**GOAL:** Give back only the lines in the records below from the one with "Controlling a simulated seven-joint" to the one with "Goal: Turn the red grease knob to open", both inclusive, word for word.

%%

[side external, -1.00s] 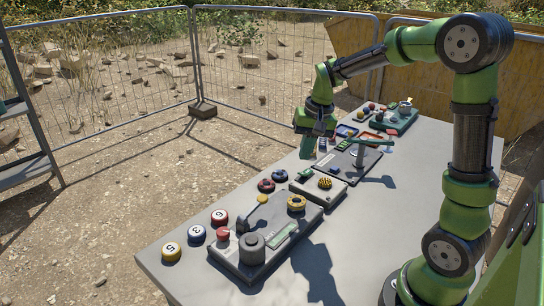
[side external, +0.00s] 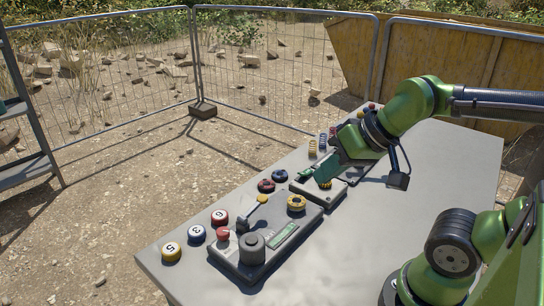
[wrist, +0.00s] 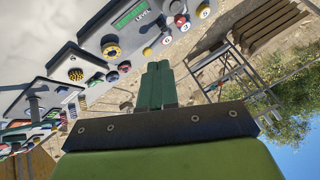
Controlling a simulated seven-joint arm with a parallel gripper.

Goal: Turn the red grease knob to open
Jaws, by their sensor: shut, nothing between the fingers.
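A round red knob (side external: 266,185) with a dark rim sits at the table's far edge, beside a blue one (side external: 279,175). It also shows in the wrist view (wrist: 124,66). No readable label tells which red part is the grease knob. My gripper (side external: 325,172) is shut and empty, tilted down-left above a small box with a yellow knob, right of the red knob and apart from it. In the wrist view its green fingers (wrist: 158,66) are pressed together.
More panels stand behind my arm, partly hidden. The near-right tabletop is clear.

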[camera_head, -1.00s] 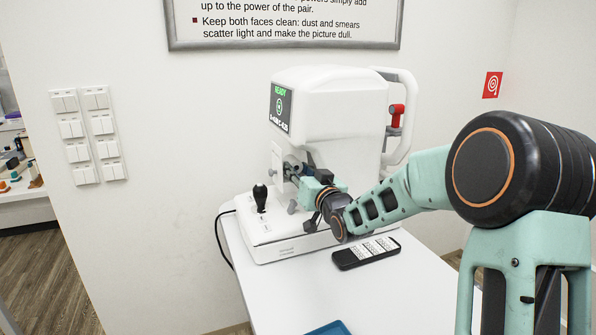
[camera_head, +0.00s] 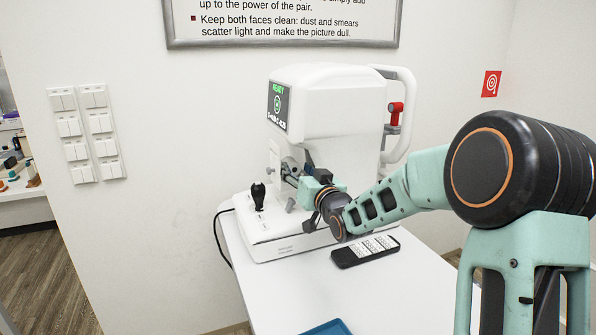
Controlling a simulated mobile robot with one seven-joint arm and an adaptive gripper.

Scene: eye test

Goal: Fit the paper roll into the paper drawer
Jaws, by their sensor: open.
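The white eye-test machine (camera_head: 325,105) stands on the table against the wall, its screen showing green "READY" text. My gripper (camera_head: 289,170) is at the machine's left side, just above its base (camera_head: 285,240). Its fingers are open, small in view and partly lost against the machine. I cannot tell whether they touch it. I cannot make out a paper roll or an open paper drawer.
A black joystick (camera_head: 259,196) stands on the base left of my gripper. A blue tray (camera_head: 328,328) shows at the bottom edge. The white table (camera_head: 300,290) is clear between them.

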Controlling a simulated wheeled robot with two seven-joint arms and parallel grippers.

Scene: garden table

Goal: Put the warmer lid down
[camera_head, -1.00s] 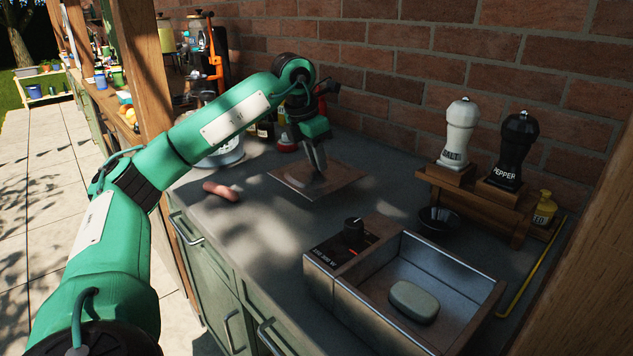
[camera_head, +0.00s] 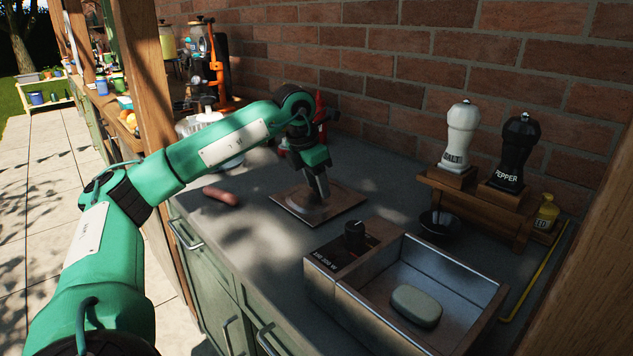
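The warmer lid looks like a flat, square, brownish metal plate (camera_head: 345,206) over the counter, left of the warmer. My left gripper (camera_head: 323,190) points down at the middle of the lid, its fingers close together there. The lid has moved along with it, so it appears shut on the lid's grip, which the fingers hide. The lid looks level and very low; I cannot tell if it touches the counter. The warmer (camera_head: 349,297) is an open metal box with a black knob. My right gripper is out of view.
A grey-green oval block (camera_head: 416,306) lies in the warmer. A sausage-like item (camera_head: 221,196) lies left of the lid. A black bowl (camera_head: 439,225), a white salt mill (camera_head: 460,139) and a black pepper mill (camera_head: 516,153) stand at right. Clear counter lies in front of the lid.

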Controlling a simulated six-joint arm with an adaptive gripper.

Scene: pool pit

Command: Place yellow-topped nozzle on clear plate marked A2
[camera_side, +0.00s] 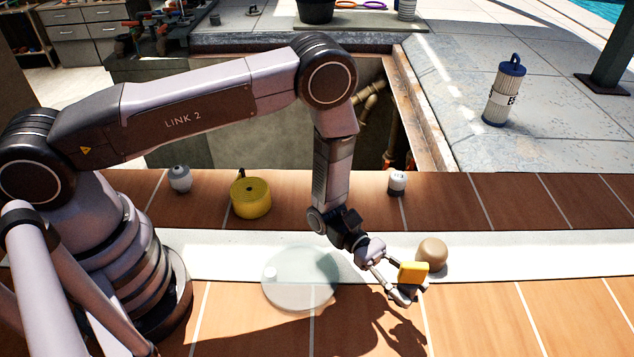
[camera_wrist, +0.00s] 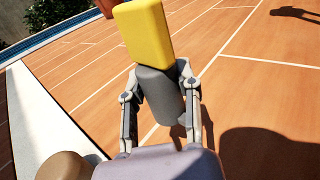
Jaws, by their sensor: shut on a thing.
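The yellow-topped nozzle has a yellow block top and a grey body. My gripper (camera_wrist: 161,100) is shut on its grey body in the wrist view, with the yellow top (camera_wrist: 145,30) standing clear of the fingers. In the side view the yellow top (camera_side: 413,272) shows at my gripper (camera_side: 405,293), low over the front tiles; I cannot tell whether it touches them. The clear plate (camera_side: 300,290) is a round, see-through disc lying left of my gripper, across the white strip and the tiles. Its A2 mark cannot be read here.
A tan rounded object (camera_side: 432,253) stands close behind my gripper. A yellow tape roll (camera_side: 250,198), a grey-white fitting (camera_side: 180,179) and a small white fitting (camera_side: 397,183) stand on the back tiles. Beyond them is the open pit. A white cylinder (camera_side: 505,92) stands at back right.

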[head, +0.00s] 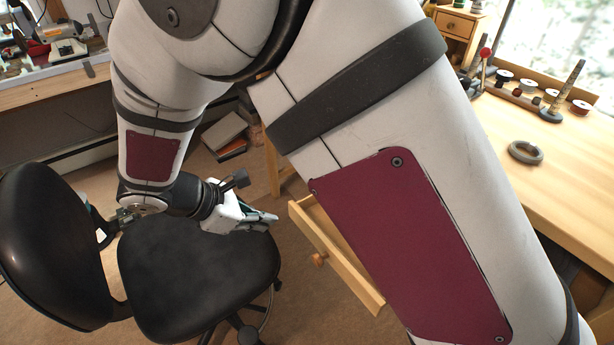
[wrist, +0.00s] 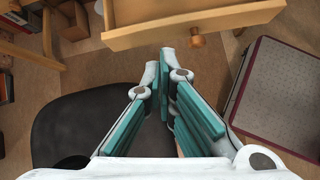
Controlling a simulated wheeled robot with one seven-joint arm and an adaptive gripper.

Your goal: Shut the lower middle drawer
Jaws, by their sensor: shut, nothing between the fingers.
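A light wooden drawer (head: 345,262) with a round knob (head: 319,259) sticks out, open, from under the desk (head: 560,165) in the head view. My arm hides part of it and much of the desk's front. The same drawer (wrist: 240,19) and its knob (wrist: 197,41) show at the top of the wrist view. My gripper (head: 274,218) is left of the drawer in the head view, over the chair seat, apart from the drawer front. In the wrist view my gripper (wrist: 167,57) is shut and empty, its fingertips pointing toward the drawer front.
A black office chair (head: 190,285) stands under my gripper. Its seat (wrist: 75,125) fills the lower left of the wrist view. Books (head: 226,135) lie on the floor farther back. A grey ring (head: 525,152) and several spools lie on the desk. Carpet is bare near the drawer.

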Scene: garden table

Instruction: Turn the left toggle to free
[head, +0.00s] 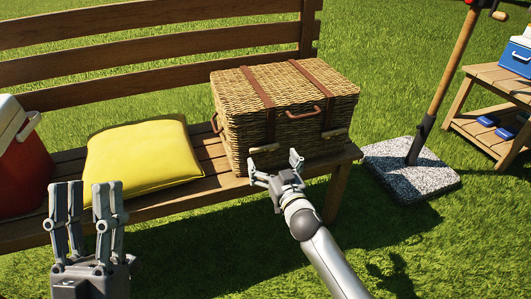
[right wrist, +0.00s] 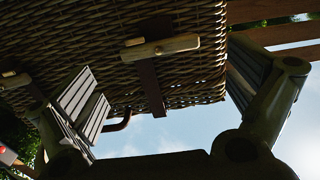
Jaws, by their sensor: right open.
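The wicker picnic basket (head: 240,135) stands closed on the bench, with two leather straps and wooden toggles on its front. The left toggle (head: 264,149) lies roughly level across its strap; in the right wrist view it is the pale wooden bar (right wrist: 180,45) above the middle. The right toggle (head: 335,133) also lies roughly level and shows partly in the right wrist view (right wrist: 13,81). My right gripper (head: 275,165) is open and empty just in front of and below the left toggle, which appears clear of its fingers. My left gripper (head: 88,188) is apart from the basket, fingers up, with an empty gap between them.
A yellow cushion (head: 142,157) lies on the wooden bench (head: 163,205) left of the basket. A red cooler (head: 22,165) stands at the far left. A leather handle (head: 303,113) is on the basket front. At right are a pole on a stone base (head: 410,172) and a side table (head: 490,75).

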%%

**ANSWER IN FULL:**
Controlling a simulated seven-joint arm with a parallel gripper.

Goal: Turn the red grease knob to open

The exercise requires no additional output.